ITALIAN WRITER ON GLOCALISATION PLATFORM



ITALIAN WRITER ON GLOCALISATION PLATFORM

                                                                                                                         BY PETER OUMA 


By no prejudice induced, most of the literature works (that I have engaged) by European writers during and in the post-colonization era, and Joseph Conrad‘s Heart of Darkness, is an example, the black characters have always been silenced, abused, imagined, formed and constructed.  Conrad has presented the black characters as those who do not have voices.
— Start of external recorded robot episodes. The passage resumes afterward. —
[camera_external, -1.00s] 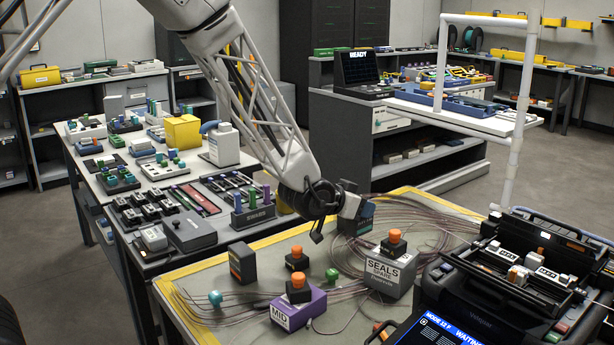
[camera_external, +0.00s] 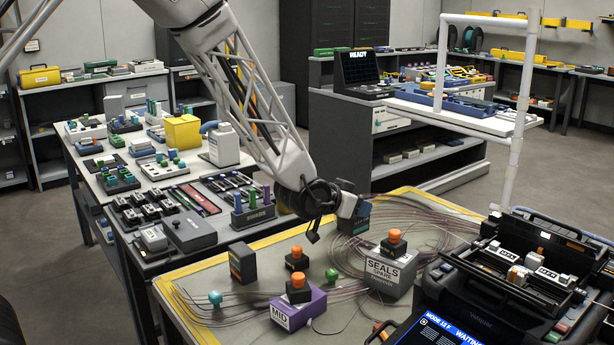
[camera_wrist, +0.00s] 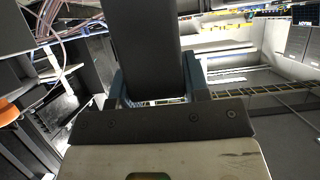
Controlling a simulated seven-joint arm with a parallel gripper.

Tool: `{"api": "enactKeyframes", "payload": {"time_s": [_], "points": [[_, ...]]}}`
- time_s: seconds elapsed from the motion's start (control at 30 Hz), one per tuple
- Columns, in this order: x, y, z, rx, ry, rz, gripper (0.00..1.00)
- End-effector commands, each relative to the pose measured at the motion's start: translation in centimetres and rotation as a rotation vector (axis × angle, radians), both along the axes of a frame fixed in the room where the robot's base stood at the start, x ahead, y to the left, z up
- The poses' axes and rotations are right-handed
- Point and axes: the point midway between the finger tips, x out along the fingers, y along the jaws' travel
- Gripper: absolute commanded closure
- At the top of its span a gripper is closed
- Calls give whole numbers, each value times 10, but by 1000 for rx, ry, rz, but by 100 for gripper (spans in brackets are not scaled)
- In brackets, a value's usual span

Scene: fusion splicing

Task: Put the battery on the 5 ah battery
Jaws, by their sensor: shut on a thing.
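My gripper (camera_external: 350,206) is over the far side of the work mat, at the end of the arm. It is shut on a dark block-shaped battery (camera_external: 354,224). In the wrist view the dark battery (camera_wrist: 146,45) stands between the two blue-grey fingers of my gripper (camera_wrist: 156,86). In the external view its upper part is partly hidden by my gripper, and I cannot tell whether its base touches the mat. Another dark battery (camera_external: 242,263) with an orange-red mark stands upright on the mat to the left. I cannot read either battery's rating.
A grey SEALS box (camera_external: 388,274) and a purple MID box (camera_external: 298,309), both with orange knobs, stand on the yellow-edged mat (camera_external: 205,327). Loose cables lie around them. The splicer (camera_external: 520,290) is at the right. A crowded parts table (camera_external: 150,190) is at the left.

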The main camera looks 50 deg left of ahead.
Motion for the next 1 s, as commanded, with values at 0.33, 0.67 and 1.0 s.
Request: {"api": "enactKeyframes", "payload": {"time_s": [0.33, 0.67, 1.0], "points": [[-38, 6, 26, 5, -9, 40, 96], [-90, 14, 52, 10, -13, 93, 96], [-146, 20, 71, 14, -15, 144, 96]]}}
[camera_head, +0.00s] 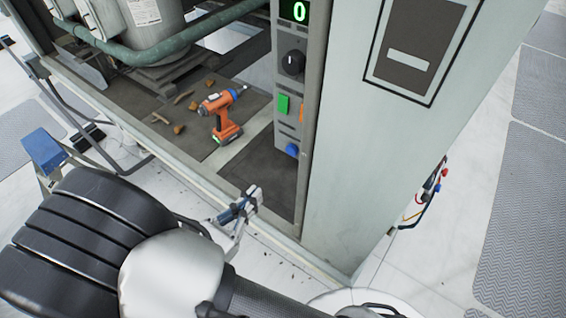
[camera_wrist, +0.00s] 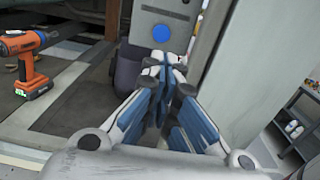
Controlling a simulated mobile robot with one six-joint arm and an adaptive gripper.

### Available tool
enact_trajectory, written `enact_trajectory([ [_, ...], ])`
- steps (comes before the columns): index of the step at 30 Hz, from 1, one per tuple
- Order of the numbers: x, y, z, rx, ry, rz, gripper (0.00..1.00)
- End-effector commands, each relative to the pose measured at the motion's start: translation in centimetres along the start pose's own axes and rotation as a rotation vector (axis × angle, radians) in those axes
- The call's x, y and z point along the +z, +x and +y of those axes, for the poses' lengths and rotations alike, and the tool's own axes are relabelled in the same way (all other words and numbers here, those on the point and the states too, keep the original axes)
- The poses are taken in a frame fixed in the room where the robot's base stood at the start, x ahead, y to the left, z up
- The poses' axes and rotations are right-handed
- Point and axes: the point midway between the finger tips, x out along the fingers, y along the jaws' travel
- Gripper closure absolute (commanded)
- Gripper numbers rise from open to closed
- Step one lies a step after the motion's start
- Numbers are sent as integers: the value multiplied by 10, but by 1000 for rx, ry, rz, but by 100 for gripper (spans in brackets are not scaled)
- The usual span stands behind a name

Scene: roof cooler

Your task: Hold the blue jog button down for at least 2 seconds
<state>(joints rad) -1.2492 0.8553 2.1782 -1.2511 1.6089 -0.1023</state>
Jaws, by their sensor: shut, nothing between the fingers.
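The blue jog button (camera_head: 292,149) is a round blue knob at the bottom of a grey control panel (camera_head: 288,75), below a green button (camera_head: 283,104). In the wrist view the blue button (camera_wrist: 161,34) sits above and beyond my fingertips. My gripper (camera_head: 254,193) is shut and empty, below and to the left of the button in the head view, with a visible gap between them. In the wrist view my gripper (camera_wrist: 163,62) has its fingertips together, pointing toward the panel, and nothing of the button is covered.
An orange drill (camera_head: 221,112) stands on the dark cabinet floor left of the panel, with small brown scraps (camera_head: 178,129) nearby. A pale cabinet wall (camera_head: 370,150) stands right of the panel. A display (camera_head: 299,11) above reads 0. A black dial (camera_head: 293,62) is below it.

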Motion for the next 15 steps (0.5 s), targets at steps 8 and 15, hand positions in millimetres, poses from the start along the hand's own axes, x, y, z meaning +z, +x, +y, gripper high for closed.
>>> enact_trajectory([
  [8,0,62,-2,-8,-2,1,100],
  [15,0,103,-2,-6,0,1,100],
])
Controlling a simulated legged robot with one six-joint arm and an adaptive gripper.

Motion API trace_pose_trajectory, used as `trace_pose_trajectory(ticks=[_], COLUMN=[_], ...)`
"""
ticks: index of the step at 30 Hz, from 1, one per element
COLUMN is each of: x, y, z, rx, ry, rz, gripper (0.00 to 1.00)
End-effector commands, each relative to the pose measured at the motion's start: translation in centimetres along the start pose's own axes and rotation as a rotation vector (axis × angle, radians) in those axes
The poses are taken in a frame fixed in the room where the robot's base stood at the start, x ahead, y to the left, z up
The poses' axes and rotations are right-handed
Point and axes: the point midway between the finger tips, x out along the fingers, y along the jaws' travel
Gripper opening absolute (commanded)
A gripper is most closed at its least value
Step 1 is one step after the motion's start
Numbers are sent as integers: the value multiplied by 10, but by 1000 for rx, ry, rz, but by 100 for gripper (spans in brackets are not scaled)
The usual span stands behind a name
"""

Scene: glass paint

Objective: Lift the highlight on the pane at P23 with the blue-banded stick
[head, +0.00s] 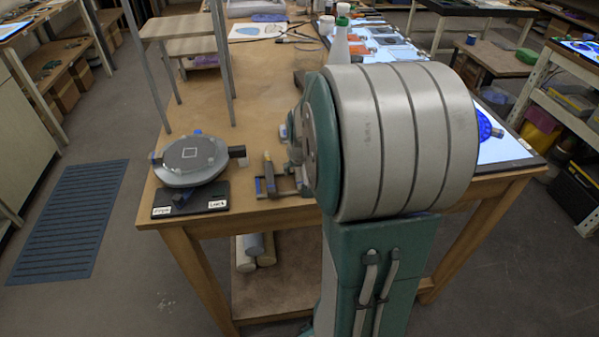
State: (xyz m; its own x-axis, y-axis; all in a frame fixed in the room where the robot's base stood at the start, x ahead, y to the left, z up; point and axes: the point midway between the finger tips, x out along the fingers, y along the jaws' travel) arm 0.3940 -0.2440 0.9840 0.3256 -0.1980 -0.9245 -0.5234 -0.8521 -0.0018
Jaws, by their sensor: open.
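A lit panel (505,153) with a blue round piece (487,125) on it shows at the right table edge, partly hidden behind my arm. I cannot make out any mark P23. A small dark rack (292,190) stands at the table's front edge, left of my arm. A short tan upright piece (268,165) stands at it, with a blue patch (259,186) beside it. I cannot tell whether this is the blue-banded stick. My gripper is hidden behind my large grey and teal arm joint, so its place relative to these things does not show.
A white bottle (340,45) stands farther back. The wooden table (250,90) is clear in its left middle.

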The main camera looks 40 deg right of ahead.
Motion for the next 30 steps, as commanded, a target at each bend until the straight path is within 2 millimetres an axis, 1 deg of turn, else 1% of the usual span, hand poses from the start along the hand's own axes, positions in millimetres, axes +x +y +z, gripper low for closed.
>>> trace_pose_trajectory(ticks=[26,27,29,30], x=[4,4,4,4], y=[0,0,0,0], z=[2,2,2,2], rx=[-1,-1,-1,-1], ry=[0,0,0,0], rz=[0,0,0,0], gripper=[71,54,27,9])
They lack agency, marginalized, subliminal, and insulted and any other high voltage word fitting the same diction.

Surprisingly, an Italian writer, who unbelievably is a prosecutor, has been the first of his kind to bridge this gap of literary misconception. Gianrico Carofiglio in his novel, Timone inconsapevole, translated as Involuntary Witness, has made his negritude character, Abadou Thiam, a Senegalese, accused of abducting and killing an Italian kid, Francesco Rubino and is locked behind the bars, to regain his voice on a legal perspective.  Gianrico gives Abadou agency. He is presented wholly; his weaknesses, strength, innocence and resilience. Instead of highlighting the colour consciousness, Gianrico presents human consciousness.